(Task instructions)
Reproduce each of the lines word for word.

- - -

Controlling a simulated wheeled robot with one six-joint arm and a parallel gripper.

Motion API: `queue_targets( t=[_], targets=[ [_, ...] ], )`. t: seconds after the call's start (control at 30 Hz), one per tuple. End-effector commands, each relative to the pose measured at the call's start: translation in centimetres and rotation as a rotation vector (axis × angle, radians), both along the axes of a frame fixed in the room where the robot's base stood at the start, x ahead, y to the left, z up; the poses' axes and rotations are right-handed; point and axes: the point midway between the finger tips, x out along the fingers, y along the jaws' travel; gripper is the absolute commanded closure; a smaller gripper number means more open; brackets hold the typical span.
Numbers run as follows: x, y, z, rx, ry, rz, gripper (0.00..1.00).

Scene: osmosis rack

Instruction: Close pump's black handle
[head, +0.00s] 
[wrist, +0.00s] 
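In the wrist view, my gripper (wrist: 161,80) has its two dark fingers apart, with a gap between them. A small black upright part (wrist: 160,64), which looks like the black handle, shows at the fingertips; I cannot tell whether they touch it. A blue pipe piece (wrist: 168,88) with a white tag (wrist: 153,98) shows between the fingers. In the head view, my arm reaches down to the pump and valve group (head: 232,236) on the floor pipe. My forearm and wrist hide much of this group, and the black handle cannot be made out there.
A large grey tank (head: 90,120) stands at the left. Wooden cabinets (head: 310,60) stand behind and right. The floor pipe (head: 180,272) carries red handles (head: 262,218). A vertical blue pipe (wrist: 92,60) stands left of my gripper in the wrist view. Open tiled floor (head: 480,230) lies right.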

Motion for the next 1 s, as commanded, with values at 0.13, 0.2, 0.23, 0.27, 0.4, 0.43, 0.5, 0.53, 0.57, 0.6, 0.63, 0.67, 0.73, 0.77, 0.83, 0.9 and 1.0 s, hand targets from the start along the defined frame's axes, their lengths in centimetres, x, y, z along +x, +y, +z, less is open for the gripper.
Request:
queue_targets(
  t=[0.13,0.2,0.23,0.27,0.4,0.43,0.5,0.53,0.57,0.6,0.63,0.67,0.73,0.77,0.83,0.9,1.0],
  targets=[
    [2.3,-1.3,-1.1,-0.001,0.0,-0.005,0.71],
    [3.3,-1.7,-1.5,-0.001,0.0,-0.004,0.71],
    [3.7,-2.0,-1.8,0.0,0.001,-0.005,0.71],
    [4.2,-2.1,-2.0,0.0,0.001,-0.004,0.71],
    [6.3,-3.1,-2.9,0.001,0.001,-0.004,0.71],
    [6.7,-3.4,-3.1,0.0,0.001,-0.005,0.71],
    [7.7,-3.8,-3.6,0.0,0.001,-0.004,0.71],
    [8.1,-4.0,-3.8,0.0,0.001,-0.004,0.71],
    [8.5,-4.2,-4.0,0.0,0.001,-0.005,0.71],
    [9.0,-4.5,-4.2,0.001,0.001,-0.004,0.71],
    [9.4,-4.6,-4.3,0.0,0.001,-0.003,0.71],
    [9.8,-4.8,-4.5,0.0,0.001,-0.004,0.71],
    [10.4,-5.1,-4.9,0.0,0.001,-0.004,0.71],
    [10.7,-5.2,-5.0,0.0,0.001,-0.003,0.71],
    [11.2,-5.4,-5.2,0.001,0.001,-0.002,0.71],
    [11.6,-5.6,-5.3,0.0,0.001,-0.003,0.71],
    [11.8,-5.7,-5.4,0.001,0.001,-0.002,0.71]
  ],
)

- - -

(Output of the exercise)
Controlling a simulated wheeled robot with one six-joint arm and a parallel gripper.

Motion API: `queue_targets( t=[_], targets=[ [_, ...] ], )`. t: seconds after the call's start (control at 30 Hz), one per tuple. End-effector commands, each relative to the pose measured at the call's start: translation in centimetres and rotation as a rotation vector (axis × angle, radians), both along the axes of a frame fixed in the room where the robot's base stood at the start, x ahead, y to the left, z up; the poses' axes and rotations are right-handed; point and axes: the point midway between the finger tips, x out along the fingers, y along the jaws' travel; gripper is the absolute commanded closure; a smaller gripper number means more open; brackets hold the typical span.
Numbers run as follows: x, y, z, rx, ry, rz, gripper (0.00..1.00).

Scene: osmosis rack

Instruction: Close pump's black handle
[head, +0.00s] 
[wrist, +0.00s] 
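In the wrist view, my gripper (wrist: 161,80) has its two dark fingers apart, with a gap between them. A small black upright part (wrist: 160,64), which looks like the black handle, shows at the fingertips; I cannot tell whether they touch it. A blue pipe piece (wrist: 168,88) with a white tag (wrist: 153,98) shows between the fingers. In the head view, my arm reaches down to the pump and valve group (head: 232,236) on the floor pipe. My forearm and wrist hide much of this group, and the black handle cannot be made out there.
A large grey tank (head: 90,120) stands at the left. Wooden cabinets (head: 310,60) stand behind and right. The floor pipe (head: 180,272) carries red handles (head: 262,218). A vertical blue pipe (wrist: 92,60) stands left of my gripper in the wrist view. Open tiled floor (head: 480,230) lies right.

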Motion for the next 1 s, as commanded, with values at 0.13, 0.2, 0.23, 0.27, 0.4, 0.43, 0.5, 0.53, 0.57, 0.6, 0.63, 0.67, 0.73, 0.77, 0.83, 0.9 and 1.0 s, hand targets from the start along the defined frame's axes, their lengths in centimetres, x, y, z along +x, +y, +z, less is open for the gripper.
Request:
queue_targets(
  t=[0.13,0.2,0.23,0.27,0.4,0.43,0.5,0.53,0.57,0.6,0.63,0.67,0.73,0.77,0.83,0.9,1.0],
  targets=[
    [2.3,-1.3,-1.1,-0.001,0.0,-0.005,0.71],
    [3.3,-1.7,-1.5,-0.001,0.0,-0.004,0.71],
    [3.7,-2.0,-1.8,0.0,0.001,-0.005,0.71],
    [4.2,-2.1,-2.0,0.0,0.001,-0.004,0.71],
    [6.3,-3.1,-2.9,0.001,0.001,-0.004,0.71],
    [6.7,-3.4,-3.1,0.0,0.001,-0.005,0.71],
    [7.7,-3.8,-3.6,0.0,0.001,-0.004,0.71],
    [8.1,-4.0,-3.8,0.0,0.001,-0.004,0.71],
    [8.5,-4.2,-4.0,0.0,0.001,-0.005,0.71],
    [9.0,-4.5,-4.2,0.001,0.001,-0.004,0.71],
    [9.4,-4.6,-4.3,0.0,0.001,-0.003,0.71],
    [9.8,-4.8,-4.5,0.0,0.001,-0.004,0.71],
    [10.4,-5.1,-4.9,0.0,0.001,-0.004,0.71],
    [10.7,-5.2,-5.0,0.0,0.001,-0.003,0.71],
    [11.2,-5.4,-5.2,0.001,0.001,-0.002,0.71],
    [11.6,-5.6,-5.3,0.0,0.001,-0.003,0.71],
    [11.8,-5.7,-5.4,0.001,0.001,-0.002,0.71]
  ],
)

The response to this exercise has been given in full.